• Work to do:
Copy each line below that includes "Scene".

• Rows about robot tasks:
|---|

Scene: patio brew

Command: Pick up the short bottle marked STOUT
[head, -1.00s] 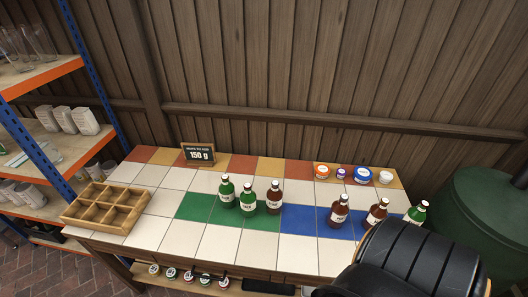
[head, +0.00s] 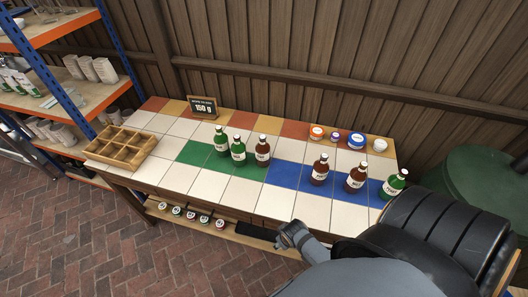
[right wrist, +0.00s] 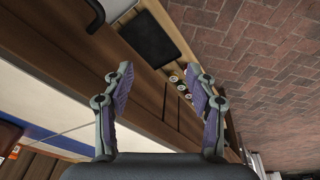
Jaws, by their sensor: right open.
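Bottles with pale labels stand upright on the table in the head view; the lettering is too small to read surely, so I cannot tell which one is STOUT. On the green tiles are a green bottle (head: 221,140), another green bottle (head: 238,151) and a brown bottle (head: 262,152). On the blue tiles are a brown bottle (head: 320,171), another brown bottle (head: 356,179) and a green bottle (head: 393,186). My right gripper (right wrist: 162,82) is open and empty; in the head view it (head: 287,232) is by the table's front edge, apart from the bottles. My left gripper is out of view.
A wooden divided tray (head: 122,147) sits at the table's left, with a "150 g" sign (head: 203,107) behind. Small tubs, including an orange one (head: 317,132), line the back right. A low shelf (head: 180,222) holds several capped jars. A blue-posted rack (head: 55,88) stands left.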

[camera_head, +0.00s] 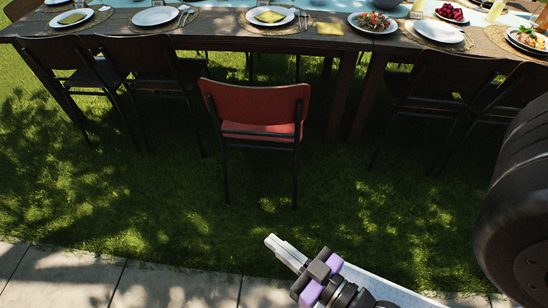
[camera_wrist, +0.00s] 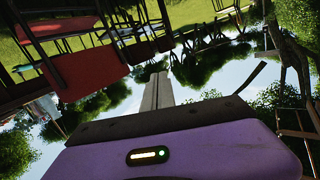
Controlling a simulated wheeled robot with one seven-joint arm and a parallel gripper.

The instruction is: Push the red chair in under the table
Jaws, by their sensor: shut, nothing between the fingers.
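The red chair (camera_head: 258,108) stands upright on the grass, its back toward me, pulled out from the long table (camera_head: 225,38). Its seat front is near the table edge, and its backrest stands clear of it. My gripper (camera_head: 271,240) is shut and empty, in front of the chair and low in the head view, apart from it. In the wrist view, whose picture is turned over, the shut fingers (camera_wrist: 155,90) point away, and the red chair (camera_wrist: 85,70) shows at upper left.
Dark chairs stand at the table on the left (camera_head: 140,62) and right (camera_head: 435,85) of the red chair. Plates, glasses and food cover the tabletop. Open grass (camera_head: 160,205) lies before the chair, and paving (camera_head: 65,275) runs along the bottom.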

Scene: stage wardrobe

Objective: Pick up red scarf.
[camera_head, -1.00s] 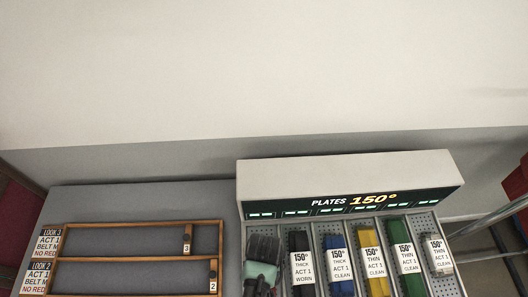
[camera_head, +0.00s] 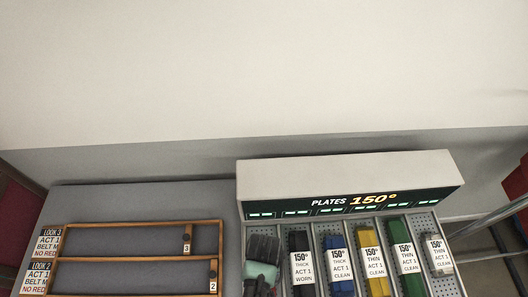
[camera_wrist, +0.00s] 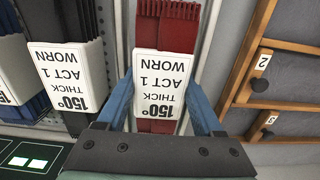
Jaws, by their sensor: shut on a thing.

|---|

• Final answer:
Scene: patio brew
Scene: stage wardrobe

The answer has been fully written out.